There are many places to learn about the game and it’s strategies. I dare say, starting at the early posts here at and reading forward, following links to my stories at ESPN and, will answer a broad range of questions for you about player evaluation, projecting and pricing players, and league ettiquette. (To answer your question briefly, it isn’t really right for losers to talk smack, but it’s fine to participate in the ribbing and shadenfreude that are inherent parts of any game.)

I also have a site,, which is serving as a fantasy baseball resource for beginners and experts.

There are countless articles on the web about playing fantasy baseball. My friends at KFFL have a beginners summary, which talks about many issues for those getting started, and there are many more out there. Not everyone is right about everything, sorting out the good stuff from the lame is part of the process, which will help make what you learn stick.

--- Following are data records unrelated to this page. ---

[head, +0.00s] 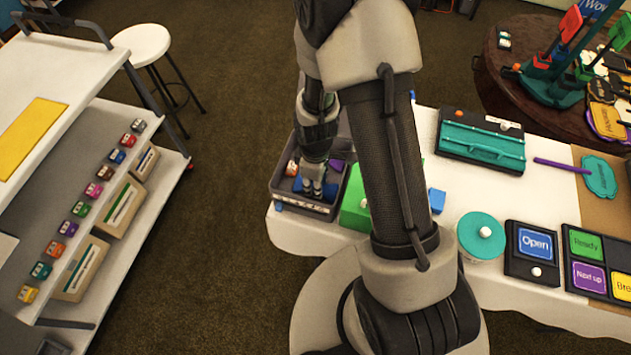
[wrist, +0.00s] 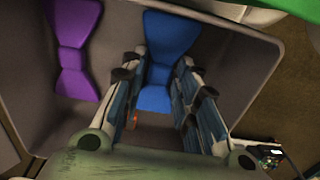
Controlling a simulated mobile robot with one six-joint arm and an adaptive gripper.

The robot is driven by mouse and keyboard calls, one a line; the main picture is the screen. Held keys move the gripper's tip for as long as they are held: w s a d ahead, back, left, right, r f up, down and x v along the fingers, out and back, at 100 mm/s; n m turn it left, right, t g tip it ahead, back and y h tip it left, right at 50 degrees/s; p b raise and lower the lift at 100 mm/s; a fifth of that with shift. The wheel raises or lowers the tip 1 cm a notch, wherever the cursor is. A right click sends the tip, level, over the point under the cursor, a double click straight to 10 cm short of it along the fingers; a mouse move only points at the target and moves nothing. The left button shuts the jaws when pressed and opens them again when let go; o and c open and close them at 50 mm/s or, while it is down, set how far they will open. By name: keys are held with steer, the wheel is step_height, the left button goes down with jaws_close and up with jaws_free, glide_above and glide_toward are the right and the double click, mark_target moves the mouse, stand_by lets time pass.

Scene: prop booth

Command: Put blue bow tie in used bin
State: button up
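A grey bin (head: 322,208) stands at the left end of the white table; its front label is too small to read. My gripper (head: 312,190) points down inside it. In the wrist view the blue bow tie (wrist: 168,38) lies in the bin, with its knot and near wing between the two fingers of my gripper (wrist: 160,70). The fingers are apart, with a gap around the narrow knot; contact with the near wing is hard to tell. A purple bow tie (wrist: 77,45) lies to the left of it in the bin.
An orange item (head: 292,168) is in the bin. A green box (head: 355,207) stands just right of the bin. A teal case (head: 482,140), a round teal item (head: 481,236) and an "Open" sign (head: 533,245) are farther right. A shelf cart (head: 130,195) stands left across open floor.

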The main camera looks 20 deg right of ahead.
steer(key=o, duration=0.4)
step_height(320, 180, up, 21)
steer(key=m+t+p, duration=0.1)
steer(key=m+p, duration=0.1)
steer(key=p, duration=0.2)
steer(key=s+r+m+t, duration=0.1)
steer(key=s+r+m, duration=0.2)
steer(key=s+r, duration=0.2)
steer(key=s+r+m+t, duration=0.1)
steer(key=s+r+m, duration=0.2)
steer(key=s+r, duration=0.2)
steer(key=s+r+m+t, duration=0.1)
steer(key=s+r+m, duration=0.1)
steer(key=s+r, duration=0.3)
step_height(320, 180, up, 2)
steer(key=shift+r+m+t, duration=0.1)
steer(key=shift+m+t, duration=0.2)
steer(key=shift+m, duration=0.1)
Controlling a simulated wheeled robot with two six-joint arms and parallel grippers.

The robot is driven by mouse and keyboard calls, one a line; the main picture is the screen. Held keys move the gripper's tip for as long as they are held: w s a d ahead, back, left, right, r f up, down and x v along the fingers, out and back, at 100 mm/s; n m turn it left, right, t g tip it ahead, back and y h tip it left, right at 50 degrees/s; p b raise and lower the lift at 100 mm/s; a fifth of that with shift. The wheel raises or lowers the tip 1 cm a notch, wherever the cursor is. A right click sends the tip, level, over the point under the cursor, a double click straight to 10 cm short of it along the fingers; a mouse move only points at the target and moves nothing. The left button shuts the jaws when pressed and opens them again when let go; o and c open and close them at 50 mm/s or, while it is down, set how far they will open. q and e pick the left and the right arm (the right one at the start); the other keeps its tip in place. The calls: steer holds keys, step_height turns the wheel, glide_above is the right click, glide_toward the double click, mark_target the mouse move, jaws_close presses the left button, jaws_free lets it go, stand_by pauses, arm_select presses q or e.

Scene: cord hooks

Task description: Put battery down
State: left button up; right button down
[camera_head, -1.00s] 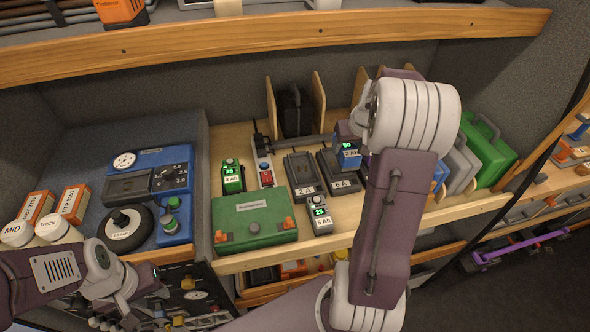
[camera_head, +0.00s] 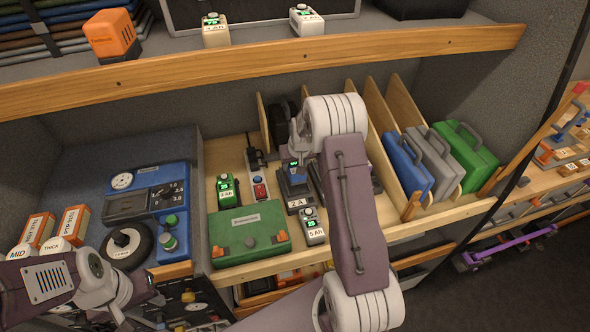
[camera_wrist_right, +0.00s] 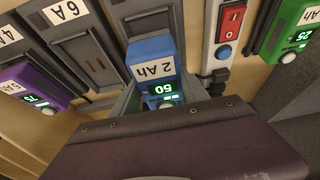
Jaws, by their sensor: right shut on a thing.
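My right gripper (camera_wrist_right: 160,103) is shut on a blue battery (camera_wrist_right: 152,58) labelled 2 Ah, whose green display reads 50. In the head view the blue battery (camera_head: 294,181) is at the charger (camera_head: 296,203) labelled 2 A, upright over its bay. I cannot tell whether it is fully seated. The right gripper's fingers are mostly hidden by my arm in the head view. My left gripper (camera_head: 138,306) is at the lower left, away from the battery; its fingers are too unclear to read.
A power strip (camera_head: 258,182) with a red switch and a green battery (camera_head: 227,190) stand left of the charger. A green case (camera_head: 248,232) and a grey 5 Ah battery (camera_head: 313,226) are in front. Wooden dividers hold upright cases (camera_head: 408,165) to the right.

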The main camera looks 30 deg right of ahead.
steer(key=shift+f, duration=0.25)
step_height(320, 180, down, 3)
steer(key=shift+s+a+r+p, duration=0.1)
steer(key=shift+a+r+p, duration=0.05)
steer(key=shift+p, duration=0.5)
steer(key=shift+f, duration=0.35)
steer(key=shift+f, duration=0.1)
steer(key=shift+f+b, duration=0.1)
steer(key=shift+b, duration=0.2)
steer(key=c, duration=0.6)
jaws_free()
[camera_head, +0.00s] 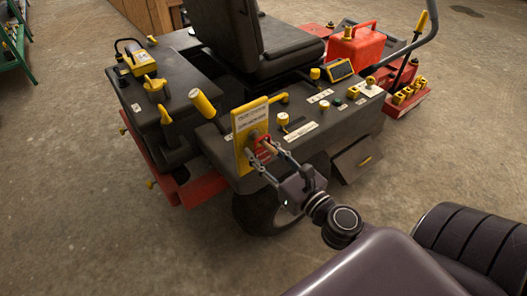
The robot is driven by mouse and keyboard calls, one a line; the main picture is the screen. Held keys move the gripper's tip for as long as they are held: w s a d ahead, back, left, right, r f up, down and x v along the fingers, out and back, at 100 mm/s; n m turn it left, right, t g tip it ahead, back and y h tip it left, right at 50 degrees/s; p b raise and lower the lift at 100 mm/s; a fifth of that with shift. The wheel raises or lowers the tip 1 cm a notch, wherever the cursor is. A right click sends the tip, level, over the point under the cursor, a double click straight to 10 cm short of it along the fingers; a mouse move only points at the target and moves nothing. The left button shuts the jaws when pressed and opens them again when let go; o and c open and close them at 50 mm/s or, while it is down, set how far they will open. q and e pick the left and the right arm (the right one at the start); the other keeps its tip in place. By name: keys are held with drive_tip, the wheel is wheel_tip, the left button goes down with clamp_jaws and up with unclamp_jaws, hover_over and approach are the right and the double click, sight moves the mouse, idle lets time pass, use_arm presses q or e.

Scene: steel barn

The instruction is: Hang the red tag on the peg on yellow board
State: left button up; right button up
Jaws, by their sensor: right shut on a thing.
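The yellow board (243,127) stands upright on the side of the dark mower body, with a white label at its top. My right gripper (264,150) reaches up to the front of the board. It is shut on the red tag (262,155), which is right at the board's face. The peg is hidden or too small to make out behind the tag and fingers, so I cannot tell whether the tag is around it. My left gripper is not in view.
The mower has a black seat (275,42) behind the board, and a yellow-tipped lever (203,104) stands left of it. A red can (355,48) sits at the back right. A control panel (330,112) lies right of the board. Concrete floor is open at the left.

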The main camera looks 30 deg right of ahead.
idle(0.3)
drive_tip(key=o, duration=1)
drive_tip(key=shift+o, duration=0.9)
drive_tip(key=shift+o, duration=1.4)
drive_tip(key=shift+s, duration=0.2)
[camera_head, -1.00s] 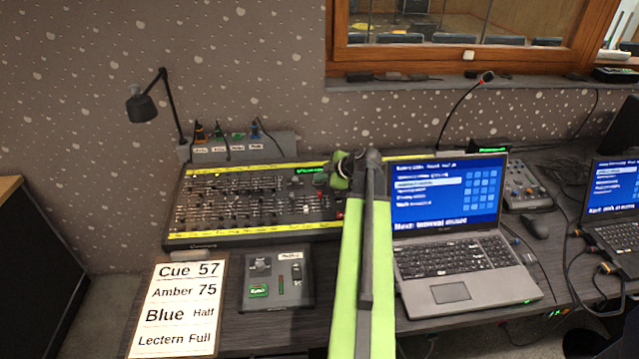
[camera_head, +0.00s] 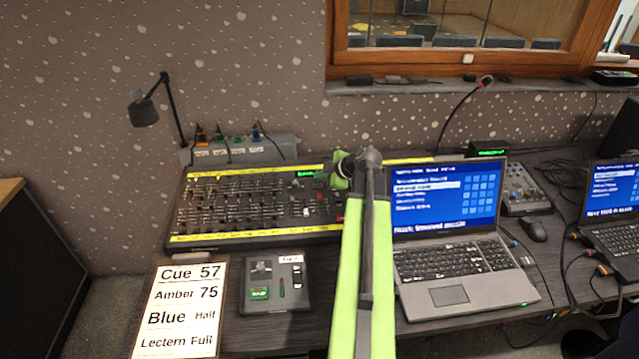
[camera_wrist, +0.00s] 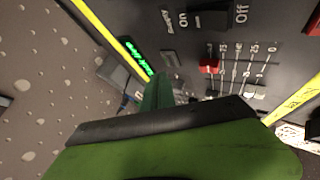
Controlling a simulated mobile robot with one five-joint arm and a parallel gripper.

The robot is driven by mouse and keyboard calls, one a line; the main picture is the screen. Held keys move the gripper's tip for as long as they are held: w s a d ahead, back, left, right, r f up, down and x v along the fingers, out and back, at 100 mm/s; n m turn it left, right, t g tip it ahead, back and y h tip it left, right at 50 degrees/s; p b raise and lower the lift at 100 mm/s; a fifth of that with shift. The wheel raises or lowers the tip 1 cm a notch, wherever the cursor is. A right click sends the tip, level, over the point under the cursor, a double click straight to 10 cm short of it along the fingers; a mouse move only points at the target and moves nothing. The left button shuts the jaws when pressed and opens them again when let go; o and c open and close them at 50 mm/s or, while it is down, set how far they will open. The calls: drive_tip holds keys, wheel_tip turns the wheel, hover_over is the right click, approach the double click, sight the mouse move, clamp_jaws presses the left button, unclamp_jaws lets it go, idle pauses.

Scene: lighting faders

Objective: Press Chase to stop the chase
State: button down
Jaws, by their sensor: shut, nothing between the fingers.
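The lighting console (camera_head: 185,210) is a dark board with many faders and yellow strips along its edges. My gripper (camera_head: 340,172) is over its right end, and its shut, empty green fingers show in the wrist view (camera_wrist: 157,92). Near the fingertips are a green-lit display (camera_wrist: 137,56) and a small grey button (camera_wrist: 168,58). A black rocker switch (camera_wrist: 211,19) marked Off and a red fader knob (camera_wrist: 209,66) are farther right. I cannot read any label as Chase. My gripper hides part of the panel, and I cannot tell whether the fingertips touch it.
A laptop (camera_head: 450,258) stands open right of my arm. A small control box (camera_head: 276,305) and a cue card (camera_head: 180,310) lie in front of the console. A desk lamp (camera_head: 143,110) and a thin gooseneck microphone (camera_head: 485,82) rise behind.

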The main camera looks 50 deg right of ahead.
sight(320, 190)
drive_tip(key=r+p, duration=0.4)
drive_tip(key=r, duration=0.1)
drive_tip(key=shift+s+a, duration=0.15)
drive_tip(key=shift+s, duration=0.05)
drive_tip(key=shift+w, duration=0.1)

As to your question about which players to acquire, here are two tips.

1) Specialize. As the season progresses you cannot make up points in every category. Whether you play in a category or points league, focus on the scoring parts of your game in which you have the most potential, and trade off the other categories to improve those. This isn’t going to win you a championship, but it can get you out of the cellar, which is progress.

2) Buy low. Rather than buy the power hitters who’ve hit the most homers on the season, buy the available power (or other category) hitters about whom there were the highest expectations in the preseason. These players were released because they weren’t performing, but unless they’re hurt or have some other obvious problem (they’ve lost their jobs, for instance), you can expect them to play the rest of the way as was expected of them in the preseason.

In any case, welcome to the wonderful world of fantasy baseball.